→ **Your instructions**:
Only the lines from the line containing "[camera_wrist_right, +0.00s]" through the line containing "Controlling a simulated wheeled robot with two" should be reproduced, please, with no pictures.

→ **Provided information**:
◇ ◇ ◇ ◇ ◇ ◇ ◇
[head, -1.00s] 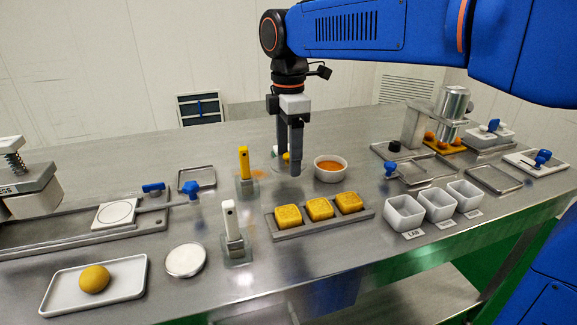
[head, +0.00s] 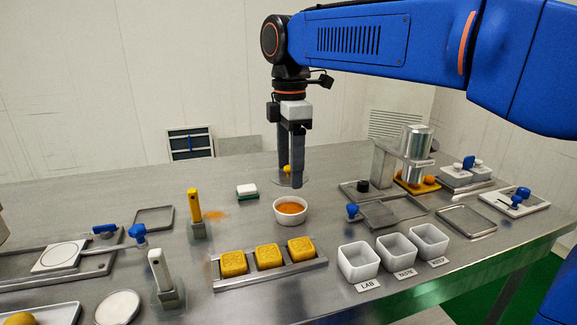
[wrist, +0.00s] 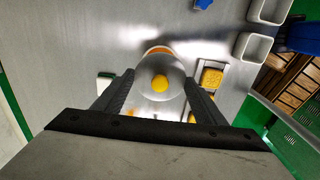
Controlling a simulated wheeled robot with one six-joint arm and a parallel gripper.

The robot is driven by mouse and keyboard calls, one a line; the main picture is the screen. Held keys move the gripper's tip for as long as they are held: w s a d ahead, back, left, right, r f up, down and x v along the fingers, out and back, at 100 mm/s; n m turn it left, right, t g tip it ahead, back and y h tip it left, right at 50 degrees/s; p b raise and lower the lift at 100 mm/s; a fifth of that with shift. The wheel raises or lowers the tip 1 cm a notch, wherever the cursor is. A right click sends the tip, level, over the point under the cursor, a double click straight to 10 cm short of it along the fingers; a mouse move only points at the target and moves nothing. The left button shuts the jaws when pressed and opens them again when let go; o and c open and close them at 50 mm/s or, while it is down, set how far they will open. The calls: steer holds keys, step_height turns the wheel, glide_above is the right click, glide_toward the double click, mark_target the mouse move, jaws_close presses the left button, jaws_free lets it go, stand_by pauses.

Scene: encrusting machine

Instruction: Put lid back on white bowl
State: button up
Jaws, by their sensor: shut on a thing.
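The white bowl (head: 290,216) stands on the steel table with an orange filling inside. In the wrist view its orange filling (wrist: 158,49) shows just beyond the lid. The lid is a pale, see-through disc (head: 282,183) with a round yellow knob (head: 287,169). My gripper (head: 291,182) is shut on the lid, behind and above the bowl in the head view. In the wrist view the lid's knob (wrist: 160,84) sits between my two fingers. The lid is apart from the bowl in the head picture. The exact finger contact and height are unclear.
A tray with yellow square cakes (head: 268,257) lies in front of the bowl. White cups (head: 358,262) stand to the right. A green-and-white sponge (head: 247,191) and an upright yellow-handled tool (head: 195,208) are to the left.

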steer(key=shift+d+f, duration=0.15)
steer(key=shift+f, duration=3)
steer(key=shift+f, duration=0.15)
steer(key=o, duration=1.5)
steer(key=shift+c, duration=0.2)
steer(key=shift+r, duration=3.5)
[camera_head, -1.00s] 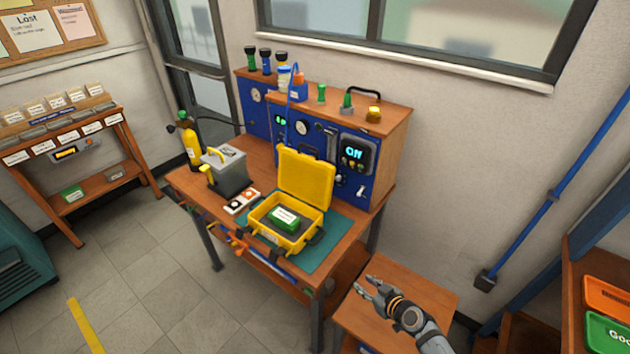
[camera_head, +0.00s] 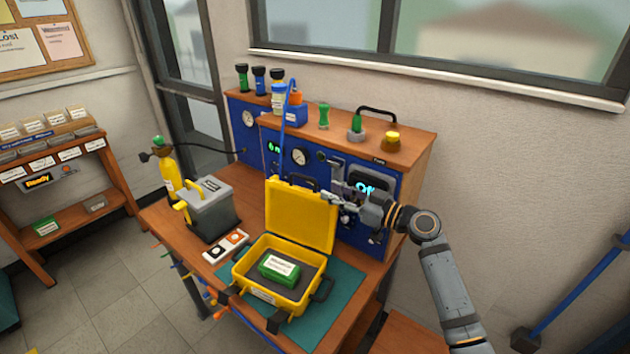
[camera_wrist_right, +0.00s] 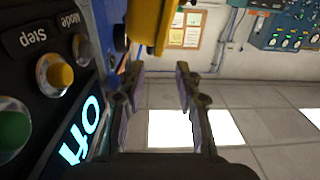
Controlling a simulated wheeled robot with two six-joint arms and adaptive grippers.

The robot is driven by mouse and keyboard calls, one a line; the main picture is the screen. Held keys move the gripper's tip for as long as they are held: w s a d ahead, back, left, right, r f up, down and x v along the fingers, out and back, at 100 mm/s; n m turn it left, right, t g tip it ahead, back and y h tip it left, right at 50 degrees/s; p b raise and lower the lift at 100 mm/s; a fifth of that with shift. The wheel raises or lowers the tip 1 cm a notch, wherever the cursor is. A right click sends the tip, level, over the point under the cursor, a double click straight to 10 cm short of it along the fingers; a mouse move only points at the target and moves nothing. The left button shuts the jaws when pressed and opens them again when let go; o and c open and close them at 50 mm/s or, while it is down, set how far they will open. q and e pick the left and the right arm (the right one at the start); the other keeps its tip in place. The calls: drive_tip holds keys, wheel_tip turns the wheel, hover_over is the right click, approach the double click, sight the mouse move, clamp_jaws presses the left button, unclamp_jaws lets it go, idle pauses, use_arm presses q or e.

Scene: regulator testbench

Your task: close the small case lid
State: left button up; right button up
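The small yellow case (camera_head: 268,293) stands on a teal mat on the workbench. Its lid (camera_head: 299,216) is open and stands upright at the back. A green box with a white label (camera_head: 278,268) lies inside on dark foam. My right gripper (camera_head: 333,196) is just right of the lid's upper right edge, in front of the blue panel. In the right wrist view its two fingers (camera_wrist_right: 158,85) are apart with nothing between them, and a yellow part of the lid (camera_wrist_right: 152,25) shows above them. I cannot tell whether it touches the lid. My left gripper is not in view.
The blue test panel (camera_head: 345,170) with dials and an "Off" display stands close behind the lid. A grey box with a yellow handle (camera_head: 212,210) and a small white switch unit (camera_head: 226,246) are left of the case. Mat (camera_head: 338,293) is bare to the right.

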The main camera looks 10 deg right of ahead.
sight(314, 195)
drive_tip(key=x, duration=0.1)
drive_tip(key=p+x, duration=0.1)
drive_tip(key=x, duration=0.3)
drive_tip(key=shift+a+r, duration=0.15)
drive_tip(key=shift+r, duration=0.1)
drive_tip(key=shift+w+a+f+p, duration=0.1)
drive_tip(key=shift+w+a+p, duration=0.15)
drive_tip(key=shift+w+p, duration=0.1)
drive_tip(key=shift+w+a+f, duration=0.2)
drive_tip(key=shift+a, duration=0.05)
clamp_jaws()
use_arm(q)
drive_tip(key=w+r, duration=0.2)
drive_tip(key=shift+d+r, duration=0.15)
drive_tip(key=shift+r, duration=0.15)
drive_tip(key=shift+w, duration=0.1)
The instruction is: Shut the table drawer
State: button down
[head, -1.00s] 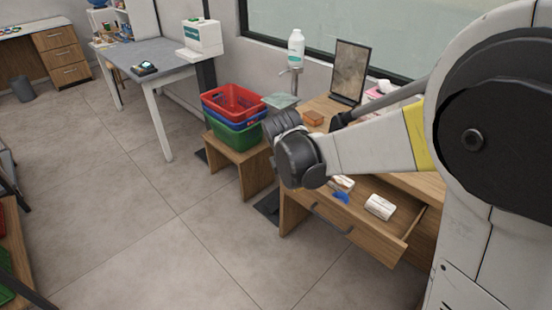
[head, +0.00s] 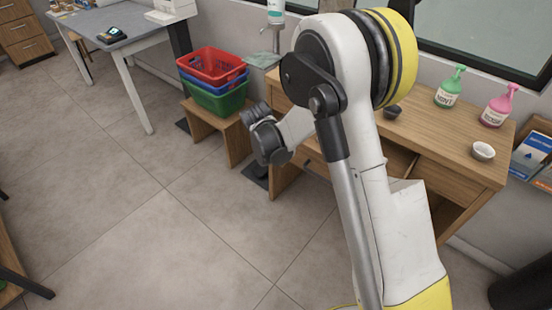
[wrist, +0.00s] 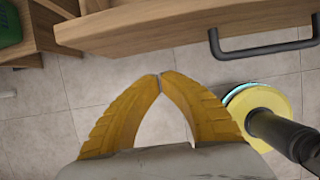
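The wooden table (head: 440,125) stands at the right in the head view. My arm covers most of its drawer there, and the drawer's contents are hidden. In the wrist view the drawer front (wrist: 165,28) runs across the top, with a dark bar handle (wrist: 262,50) at the right. My gripper (wrist: 160,76) has yellow fingers whose tips meet, with nothing between them. The tips show just below the drawer front and left of the handle; I cannot tell if they touch it. In the head view the fingers are hidden behind my arm.
A low wooden stool (head: 228,128) with stacked red, blue and green baskets (head: 212,78) stands left of the table. Green (head: 450,88) and pink (head: 498,106) spray bottles and a white bowl (head: 483,151) sit on the tabletop. The tiled floor (head: 130,220) is clear at left.

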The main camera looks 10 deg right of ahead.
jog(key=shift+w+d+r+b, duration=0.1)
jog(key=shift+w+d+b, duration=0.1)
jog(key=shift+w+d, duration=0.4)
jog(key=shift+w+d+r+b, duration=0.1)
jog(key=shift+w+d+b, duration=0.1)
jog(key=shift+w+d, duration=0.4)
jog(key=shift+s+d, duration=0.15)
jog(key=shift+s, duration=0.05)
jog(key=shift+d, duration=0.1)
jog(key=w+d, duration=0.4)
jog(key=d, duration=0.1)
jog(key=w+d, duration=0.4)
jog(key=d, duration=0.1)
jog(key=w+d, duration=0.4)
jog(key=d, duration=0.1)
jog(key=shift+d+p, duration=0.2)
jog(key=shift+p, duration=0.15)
◇ ◇ ◇ ◇ ◇ ◇ ◇
→ **Solution to this problem**:
[camera_wrist_right, +0.00s] 
Controlling a simulated wheeled robot with two six-joint arms and adaptive grippers.

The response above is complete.